Monday, September 06, 2010

Governor: Vote on Nov. 2 Over 4,150 ballots spoiled

Governor: Vote on Nov. 2 Over 4,150 ballots spoiled

TUESDAY, 07 SEPTEMBER 2010 04:00

GOVERNOR Felix Camacho says the low voter turnout during last Saturday’s primary is disappointing and that this should not be the case when the island observes its general elections this Nov. 2.

“My advice is to those who didn’t vote. You don’t have the right to complain. You can make a difference and if you missed the primary make sure you register for the general (elections) because this is going to be an extremely important period in the history of our island,” said the governor who is scheduled to leave his office after serving for a term of eight years.

Only 29,135 or over 58 percent of Guam’s 50,033 registered voters cast their votes during the Sept. 4 primary and a significant number of their ballots were considered spoiled.

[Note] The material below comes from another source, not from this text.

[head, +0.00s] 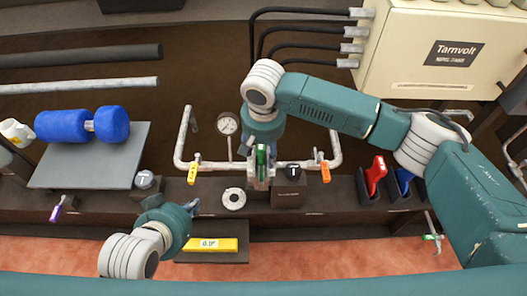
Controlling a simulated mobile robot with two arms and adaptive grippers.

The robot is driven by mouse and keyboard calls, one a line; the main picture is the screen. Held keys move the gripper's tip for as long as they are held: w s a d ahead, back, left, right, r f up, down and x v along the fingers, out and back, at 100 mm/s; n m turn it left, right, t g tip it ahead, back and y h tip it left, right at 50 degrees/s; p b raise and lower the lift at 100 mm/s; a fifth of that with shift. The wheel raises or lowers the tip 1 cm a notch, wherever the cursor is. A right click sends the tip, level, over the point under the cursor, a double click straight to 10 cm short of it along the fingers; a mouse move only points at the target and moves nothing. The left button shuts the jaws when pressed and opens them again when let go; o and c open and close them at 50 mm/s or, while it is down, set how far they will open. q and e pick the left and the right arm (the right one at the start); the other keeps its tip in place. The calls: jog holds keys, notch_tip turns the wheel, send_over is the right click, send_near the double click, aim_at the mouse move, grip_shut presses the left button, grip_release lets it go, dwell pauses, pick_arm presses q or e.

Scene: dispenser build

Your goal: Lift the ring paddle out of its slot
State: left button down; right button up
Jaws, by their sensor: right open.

Camacho said Guam’s electorate should seriously get involved in this year’s election because of its huge impact on their future.

“I’ve done a lot of work in my time to set up for the buildup, to lay the foundation of work and there’s so much going on that whoever takes over is going to be involved in the implementation and it’s critical that the island selects the right leader. Make your voice count and be part of the process,” he further said.

According to the Guam Election Commission, the spoiled/crossover ballots totaled 4,150.

Camacho said it’s unfortunate that there’s that many spoiled ballots.

Speaker Judith Won Pat said there were some contributing factors for the low turnout, including the weather.

“A lot of people come out at the last minute and we normally see that at the polls and candidates merge in one area because there is so much going on. We noticed that didn’t happen this time because the rain discouraged a lot of people,” she said.

Another factor she said was the fact that the Democratic Party has only one team for the gubernatorial race compared to the GOP’s two.

“It really was more on the Republican side because that’s where the real contest was at and all the time we know there are more Democratic votes than Republican votes, but because it’s a Republican gubernatorial primary, that’s where the numbers were,” she added. “(Also) I think what helped the numbers really are the Democratic votes from those that went and voted on the Republican side.”

As for the spoiled ballots, Won Pat believes the election commission needs to reassess the information on the ballot and change the format.

“Somehow the message is not getting out to the people that the primary election is really a process to eliminate candidates who are going to the general election. It has to be made clear that residents have to vote for one party only,” she said.

Senator Rory Respicio thinks the fact that there’s only one candidate for the U.S. delegate race—Congresswoman Madeleine Bordallo of the Democratic Party--may have confused voters

“That’s always what we’ve seen in the past,” said Respicio. “The Guam Election Commission is going to have to figure what we can do by law to prevent these spoiled ballots.”

Senator Judith Guthertz, who came in number six in the Democrat senatorial race, felt residents, especially Democrats, are waiting for the general elections to come out and vote.

“I’m looking forward to the general elections and it will be exciting; particularly the gubernatorial because it’s going to be exciting. You have two prominent teams who are going to be visible,” she said.

Also surprised at the low turnout was attorney general candidate Lenny Rapadas.

“Maybe some of these people didn’t vote and they assumed that I’m going to do well. I want to call those people out and make sure that if they didn’t vote, they should come out. And the people who didn’t vote for me, I’d like to talk to them and find out what I can do to change their mind,” Rapadas said.